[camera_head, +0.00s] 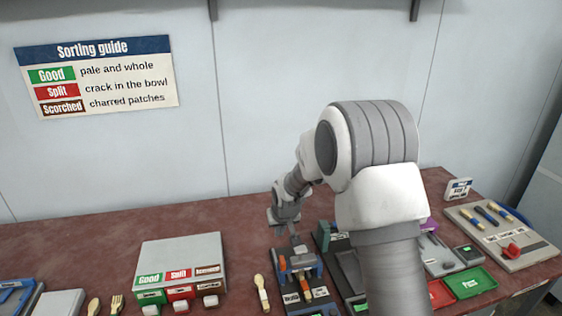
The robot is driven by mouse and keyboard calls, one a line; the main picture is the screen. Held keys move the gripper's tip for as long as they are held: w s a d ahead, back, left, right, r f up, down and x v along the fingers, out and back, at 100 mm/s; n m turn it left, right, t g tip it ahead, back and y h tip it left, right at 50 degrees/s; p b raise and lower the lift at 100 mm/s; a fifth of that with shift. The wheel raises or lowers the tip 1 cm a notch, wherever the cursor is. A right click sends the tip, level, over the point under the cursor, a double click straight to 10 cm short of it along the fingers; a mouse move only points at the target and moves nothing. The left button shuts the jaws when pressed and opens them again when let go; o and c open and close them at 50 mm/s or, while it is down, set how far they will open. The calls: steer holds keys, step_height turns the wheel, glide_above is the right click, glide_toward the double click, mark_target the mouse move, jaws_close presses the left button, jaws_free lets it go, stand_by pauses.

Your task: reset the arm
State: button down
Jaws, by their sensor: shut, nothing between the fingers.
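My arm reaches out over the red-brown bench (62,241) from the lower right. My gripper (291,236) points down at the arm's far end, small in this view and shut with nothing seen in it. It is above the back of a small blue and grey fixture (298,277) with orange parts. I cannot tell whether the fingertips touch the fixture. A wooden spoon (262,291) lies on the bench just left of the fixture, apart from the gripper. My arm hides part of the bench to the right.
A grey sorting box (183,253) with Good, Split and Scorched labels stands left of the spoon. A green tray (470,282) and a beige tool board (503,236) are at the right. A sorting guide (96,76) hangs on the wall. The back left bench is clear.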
==
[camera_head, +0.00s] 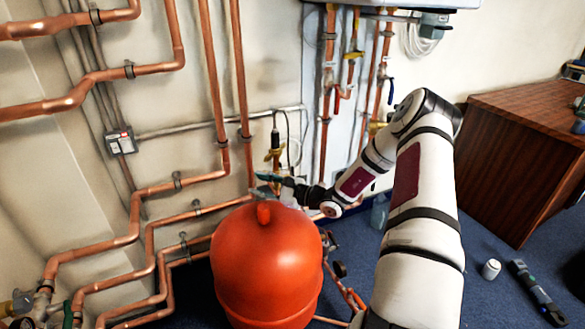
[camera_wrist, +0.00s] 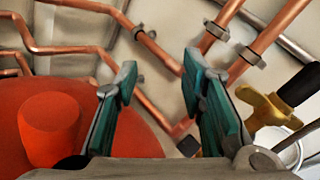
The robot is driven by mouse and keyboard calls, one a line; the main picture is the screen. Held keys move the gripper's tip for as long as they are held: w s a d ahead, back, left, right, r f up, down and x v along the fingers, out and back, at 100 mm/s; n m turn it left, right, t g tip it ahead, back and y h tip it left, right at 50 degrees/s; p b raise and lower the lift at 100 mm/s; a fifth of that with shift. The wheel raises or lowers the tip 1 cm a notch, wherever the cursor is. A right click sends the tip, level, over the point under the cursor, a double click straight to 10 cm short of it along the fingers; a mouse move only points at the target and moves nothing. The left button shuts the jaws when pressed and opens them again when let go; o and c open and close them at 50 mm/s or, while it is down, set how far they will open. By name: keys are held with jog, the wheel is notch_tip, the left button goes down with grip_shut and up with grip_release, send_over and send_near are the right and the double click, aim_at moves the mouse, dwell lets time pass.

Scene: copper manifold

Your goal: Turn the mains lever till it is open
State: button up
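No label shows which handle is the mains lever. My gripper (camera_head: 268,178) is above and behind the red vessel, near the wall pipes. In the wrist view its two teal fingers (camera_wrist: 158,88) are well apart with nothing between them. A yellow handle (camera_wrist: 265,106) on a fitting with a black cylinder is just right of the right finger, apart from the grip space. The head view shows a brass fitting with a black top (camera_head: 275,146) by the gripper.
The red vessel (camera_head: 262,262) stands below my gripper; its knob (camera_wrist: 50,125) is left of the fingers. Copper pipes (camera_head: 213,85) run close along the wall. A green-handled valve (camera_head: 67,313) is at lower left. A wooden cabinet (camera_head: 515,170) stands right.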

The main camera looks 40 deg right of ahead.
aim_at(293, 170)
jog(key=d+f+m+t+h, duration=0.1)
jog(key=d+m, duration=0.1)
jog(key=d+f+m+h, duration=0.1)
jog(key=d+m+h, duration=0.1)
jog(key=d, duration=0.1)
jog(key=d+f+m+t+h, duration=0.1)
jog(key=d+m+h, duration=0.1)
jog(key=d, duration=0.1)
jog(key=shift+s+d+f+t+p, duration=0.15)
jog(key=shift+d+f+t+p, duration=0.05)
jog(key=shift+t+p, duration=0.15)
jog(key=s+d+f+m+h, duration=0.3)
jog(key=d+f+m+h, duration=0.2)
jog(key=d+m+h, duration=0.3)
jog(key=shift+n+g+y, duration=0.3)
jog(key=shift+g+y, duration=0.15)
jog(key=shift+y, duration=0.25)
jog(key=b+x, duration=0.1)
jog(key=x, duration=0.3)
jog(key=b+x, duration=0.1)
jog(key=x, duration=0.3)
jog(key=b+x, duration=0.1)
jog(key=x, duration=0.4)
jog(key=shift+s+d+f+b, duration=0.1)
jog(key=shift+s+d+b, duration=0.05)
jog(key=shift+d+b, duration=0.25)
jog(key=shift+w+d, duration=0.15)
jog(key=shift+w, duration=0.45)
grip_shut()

**Aim:** Each line from the line containing "Scene: copper manifold" through the line containing "Your goal: Turn" is to be transcribed exactly, and no other line.

**Output for this task:**
Scene: copper manifold

Your goal: Turn the mains lever till it is open

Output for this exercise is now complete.